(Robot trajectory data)

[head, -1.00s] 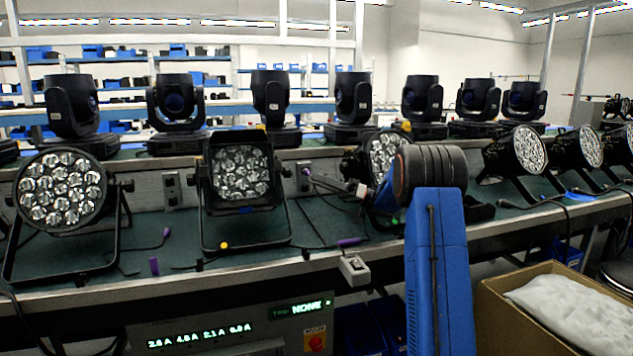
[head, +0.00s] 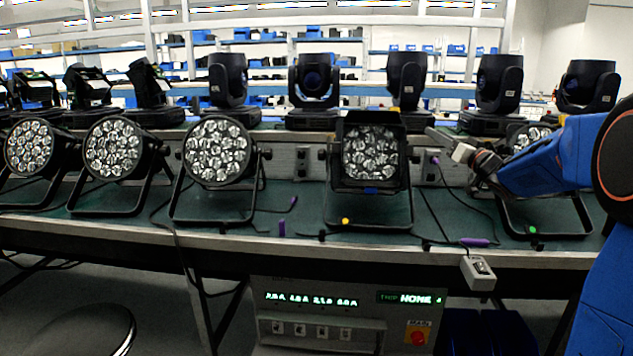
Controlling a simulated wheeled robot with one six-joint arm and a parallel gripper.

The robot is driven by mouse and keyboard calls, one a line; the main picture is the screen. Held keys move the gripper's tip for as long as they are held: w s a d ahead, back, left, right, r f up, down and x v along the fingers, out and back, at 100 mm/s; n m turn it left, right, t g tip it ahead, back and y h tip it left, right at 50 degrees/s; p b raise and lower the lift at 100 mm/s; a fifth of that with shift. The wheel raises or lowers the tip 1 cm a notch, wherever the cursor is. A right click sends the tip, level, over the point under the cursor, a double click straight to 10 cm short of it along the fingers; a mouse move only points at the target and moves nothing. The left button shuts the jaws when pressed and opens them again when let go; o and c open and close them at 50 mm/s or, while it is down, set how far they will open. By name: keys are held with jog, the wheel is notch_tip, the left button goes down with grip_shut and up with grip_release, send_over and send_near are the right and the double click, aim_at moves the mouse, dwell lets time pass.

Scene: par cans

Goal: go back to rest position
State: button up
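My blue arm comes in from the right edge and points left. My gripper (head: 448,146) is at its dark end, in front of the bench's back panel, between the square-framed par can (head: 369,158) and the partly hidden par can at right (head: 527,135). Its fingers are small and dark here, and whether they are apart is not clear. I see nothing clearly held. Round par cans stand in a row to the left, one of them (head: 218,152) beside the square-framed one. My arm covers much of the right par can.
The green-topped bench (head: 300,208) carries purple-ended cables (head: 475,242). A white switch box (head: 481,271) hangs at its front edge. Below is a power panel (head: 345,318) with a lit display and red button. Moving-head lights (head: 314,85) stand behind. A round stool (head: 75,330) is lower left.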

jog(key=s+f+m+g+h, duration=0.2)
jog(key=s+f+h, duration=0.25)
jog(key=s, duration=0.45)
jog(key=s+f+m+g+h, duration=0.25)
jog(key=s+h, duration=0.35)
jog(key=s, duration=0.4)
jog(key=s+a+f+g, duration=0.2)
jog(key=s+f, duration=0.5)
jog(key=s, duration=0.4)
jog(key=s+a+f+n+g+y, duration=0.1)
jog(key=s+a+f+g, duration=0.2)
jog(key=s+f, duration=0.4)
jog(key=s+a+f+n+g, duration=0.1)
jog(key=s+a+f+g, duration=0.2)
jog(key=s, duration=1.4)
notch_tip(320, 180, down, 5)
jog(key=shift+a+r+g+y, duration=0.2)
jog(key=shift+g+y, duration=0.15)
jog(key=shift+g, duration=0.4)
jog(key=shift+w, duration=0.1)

...

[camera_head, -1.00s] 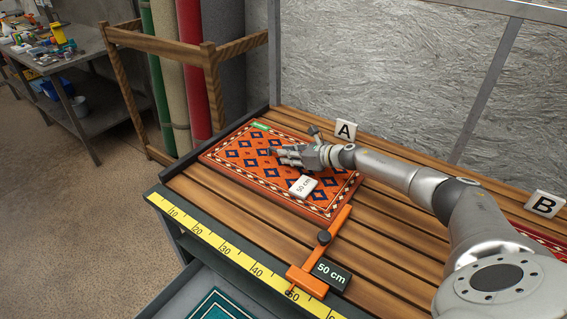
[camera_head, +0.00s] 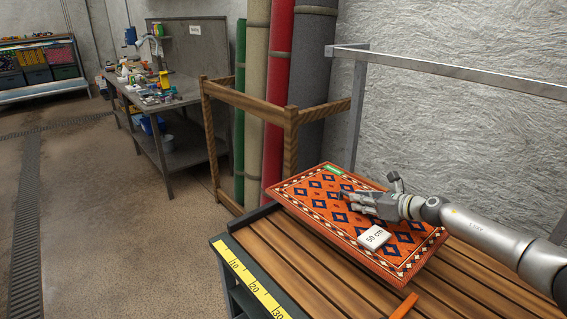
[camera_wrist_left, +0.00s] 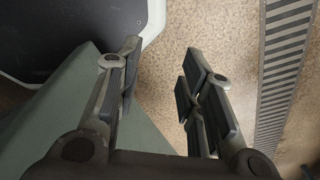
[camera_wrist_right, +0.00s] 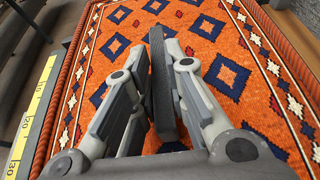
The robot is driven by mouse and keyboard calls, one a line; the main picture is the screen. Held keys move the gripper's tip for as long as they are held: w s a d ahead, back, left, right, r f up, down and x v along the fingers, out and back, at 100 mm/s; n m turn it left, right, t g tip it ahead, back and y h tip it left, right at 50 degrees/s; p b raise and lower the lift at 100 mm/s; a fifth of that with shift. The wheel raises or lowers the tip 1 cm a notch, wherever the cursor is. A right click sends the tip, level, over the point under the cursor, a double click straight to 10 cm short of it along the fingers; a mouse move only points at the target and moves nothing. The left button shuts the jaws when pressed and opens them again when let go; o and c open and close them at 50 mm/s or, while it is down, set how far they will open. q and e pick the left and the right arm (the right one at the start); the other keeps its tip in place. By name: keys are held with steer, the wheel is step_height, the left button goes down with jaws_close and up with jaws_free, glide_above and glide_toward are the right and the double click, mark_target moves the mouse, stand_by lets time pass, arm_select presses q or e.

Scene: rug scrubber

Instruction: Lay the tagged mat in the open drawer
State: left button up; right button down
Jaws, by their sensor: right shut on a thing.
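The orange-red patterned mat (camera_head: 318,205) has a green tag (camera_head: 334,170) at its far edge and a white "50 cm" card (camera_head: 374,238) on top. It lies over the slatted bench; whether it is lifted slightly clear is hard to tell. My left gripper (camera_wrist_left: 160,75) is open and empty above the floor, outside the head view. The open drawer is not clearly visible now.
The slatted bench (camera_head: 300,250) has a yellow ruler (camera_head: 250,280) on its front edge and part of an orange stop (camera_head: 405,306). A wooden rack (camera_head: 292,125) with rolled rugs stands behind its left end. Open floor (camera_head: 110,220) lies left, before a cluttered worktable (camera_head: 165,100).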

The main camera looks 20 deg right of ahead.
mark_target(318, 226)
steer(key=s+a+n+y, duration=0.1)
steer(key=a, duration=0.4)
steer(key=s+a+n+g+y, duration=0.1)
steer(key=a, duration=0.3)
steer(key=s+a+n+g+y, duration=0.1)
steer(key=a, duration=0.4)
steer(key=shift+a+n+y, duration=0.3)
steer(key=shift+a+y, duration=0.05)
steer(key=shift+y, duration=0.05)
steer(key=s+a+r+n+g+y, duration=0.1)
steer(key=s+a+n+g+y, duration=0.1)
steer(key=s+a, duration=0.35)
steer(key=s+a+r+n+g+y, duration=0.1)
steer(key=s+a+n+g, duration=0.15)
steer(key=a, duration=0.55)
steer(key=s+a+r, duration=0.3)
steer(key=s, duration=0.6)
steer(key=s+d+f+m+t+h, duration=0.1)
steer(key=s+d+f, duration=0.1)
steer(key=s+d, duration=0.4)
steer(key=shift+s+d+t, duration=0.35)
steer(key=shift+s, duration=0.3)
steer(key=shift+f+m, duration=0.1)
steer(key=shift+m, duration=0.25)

**Task prompt:** Repeat the lines above exactly, beginning with the one containing "[head, -1.00s]" and finishing with the one containing "Goal: go back to rest position". No pictures belong in the copy.

**Completed exercise:**
[head, -1.00s] 
[head, +0.00s] 
Controlling a simulated wheeled robot with one six-joint arm and a parallel gripper.

The robot is driven by mouse and keyboard calls, one a line; the main picture is the screen. Held keys move the gripper's tip for as long as they are held: w s a d ahead, back, left, right, r f up, down and x v along the fingers, out and back, at 100 mm/s; n m turn it left, right, t g tip it ahead, back and y h tip it left, right at 50 degrees/s; p b raise and lower the lift at 100 mm/s; a fifth of that with shift. The wheel raises or lowers the tip 1 cm a notch, wherever the cursor is. A right click sends the tip, level, over the point under the cursor, a double click straight to 10 cm short of it along the fingers; a mouse move only points at the target and moves nothing. The left button shuts the jaws when pressed and opens them again when let go; o and c open and close them at 50 mm/s or, while it is down, set how far they will open. By name: keys are held with jog, the wheel is notch_tip, the left button goes down with grip_shut and up with grip_release, send_over and send_near are the right and the double click, aim_at moves the mouse, dwell lets time pass.

Scene: par cans

Goal: go back to rest position

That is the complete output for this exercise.